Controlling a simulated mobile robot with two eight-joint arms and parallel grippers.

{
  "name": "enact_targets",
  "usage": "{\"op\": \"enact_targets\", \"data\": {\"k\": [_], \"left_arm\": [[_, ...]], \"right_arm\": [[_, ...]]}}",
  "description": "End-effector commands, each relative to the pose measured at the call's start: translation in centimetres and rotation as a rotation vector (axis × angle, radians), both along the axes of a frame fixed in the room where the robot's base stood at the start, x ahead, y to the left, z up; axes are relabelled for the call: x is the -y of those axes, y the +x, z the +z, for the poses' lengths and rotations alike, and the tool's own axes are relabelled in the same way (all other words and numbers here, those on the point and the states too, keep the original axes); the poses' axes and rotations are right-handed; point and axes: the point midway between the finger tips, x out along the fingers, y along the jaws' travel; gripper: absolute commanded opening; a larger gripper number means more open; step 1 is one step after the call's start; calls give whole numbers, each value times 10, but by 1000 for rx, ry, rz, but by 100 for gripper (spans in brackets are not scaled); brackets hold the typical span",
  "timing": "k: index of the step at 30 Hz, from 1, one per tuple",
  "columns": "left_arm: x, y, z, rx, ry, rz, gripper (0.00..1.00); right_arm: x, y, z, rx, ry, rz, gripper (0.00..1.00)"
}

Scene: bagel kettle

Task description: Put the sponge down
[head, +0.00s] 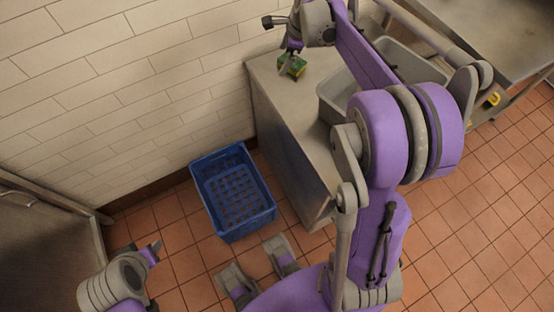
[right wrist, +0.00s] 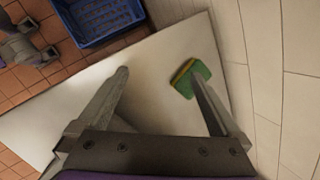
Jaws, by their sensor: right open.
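The green and yellow sponge (head: 297,66) is at the far left part of the metal counter (head: 268,88) in the head view. My right gripper (head: 290,56) is right at it, pointing down. In the right wrist view, the sponge (right wrist: 187,75) is at the tip of the right-hand finger, which covers part of it. The right gripper (right wrist: 160,76) is open, with a wide gap between its fingers and bare counter there. Whether that finger touches the sponge, I cannot tell. My left gripper (head: 142,250) is low at the left, away from the counter; its jaw opening is unclear.
A blue crate (head: 233,190) stands on the tiled floor left of the counter. A grey basin (head: 335,98) is to the right of the sponge, partly behind my right arm. The tiled wall (head: 180,70) runs close behind the counter.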

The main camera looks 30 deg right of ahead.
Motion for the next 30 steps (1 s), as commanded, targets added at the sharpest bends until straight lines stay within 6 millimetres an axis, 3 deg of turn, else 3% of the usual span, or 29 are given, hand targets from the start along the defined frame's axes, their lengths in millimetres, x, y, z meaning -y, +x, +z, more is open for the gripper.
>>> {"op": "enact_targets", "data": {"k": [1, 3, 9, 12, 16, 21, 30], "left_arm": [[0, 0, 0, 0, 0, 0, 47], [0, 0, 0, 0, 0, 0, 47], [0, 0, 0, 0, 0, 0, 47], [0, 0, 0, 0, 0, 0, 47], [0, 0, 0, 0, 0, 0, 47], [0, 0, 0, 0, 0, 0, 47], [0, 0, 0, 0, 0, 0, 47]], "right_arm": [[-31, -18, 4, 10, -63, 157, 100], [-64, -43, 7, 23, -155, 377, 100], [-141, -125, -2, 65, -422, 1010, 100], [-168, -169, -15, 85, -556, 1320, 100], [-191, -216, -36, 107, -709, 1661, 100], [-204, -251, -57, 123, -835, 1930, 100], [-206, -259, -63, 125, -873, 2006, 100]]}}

To be done:
The lines to collect are those holding the string "lengths"; copy them all.

Result of this exercise:
  "description": "End-effector commands, each relative to the pose measured at the call's start: translation in centimetres and rotation as a rotation vector (axis × angle, radians), both along the axes of a frame fixed in the room where the robot's base stood at the start, x ahead, y to the left, z up; axes are relabelled for the call: x is the -y of those axes, y the +x, z the +z, for the poses' lengths and rotations alike, and the tool's own axes are relabelled in the same way (all other words and numbers here, those on the point and the states too, keep the original axes); the poses' axes and rotations are right-handed; point and axes: the point midway between the finger tips, x out along the fingers, y along the jaws' travel; gripper: absolute commanded opening; a larger gripper number means more open; step 1 is one step after the call's start; calls give whole numbers, each value times 10, but by 1000 for rx, ry, rz, but by 100 for gripper (spans in brackets are not scaled); brackets hold the typical span",
Motion for the next 30 steps (1 s), as commanded, targets added at the sharpest bends until straight lines stay within 6 millimetres an axis, 3 deg of turn, else 3% of the usual span, or 29 are given, hand targets from the start along the defined frame's axes, their lengths in millimetres, x, y, z meaning -y, +x, +z, more is open for the gripper.

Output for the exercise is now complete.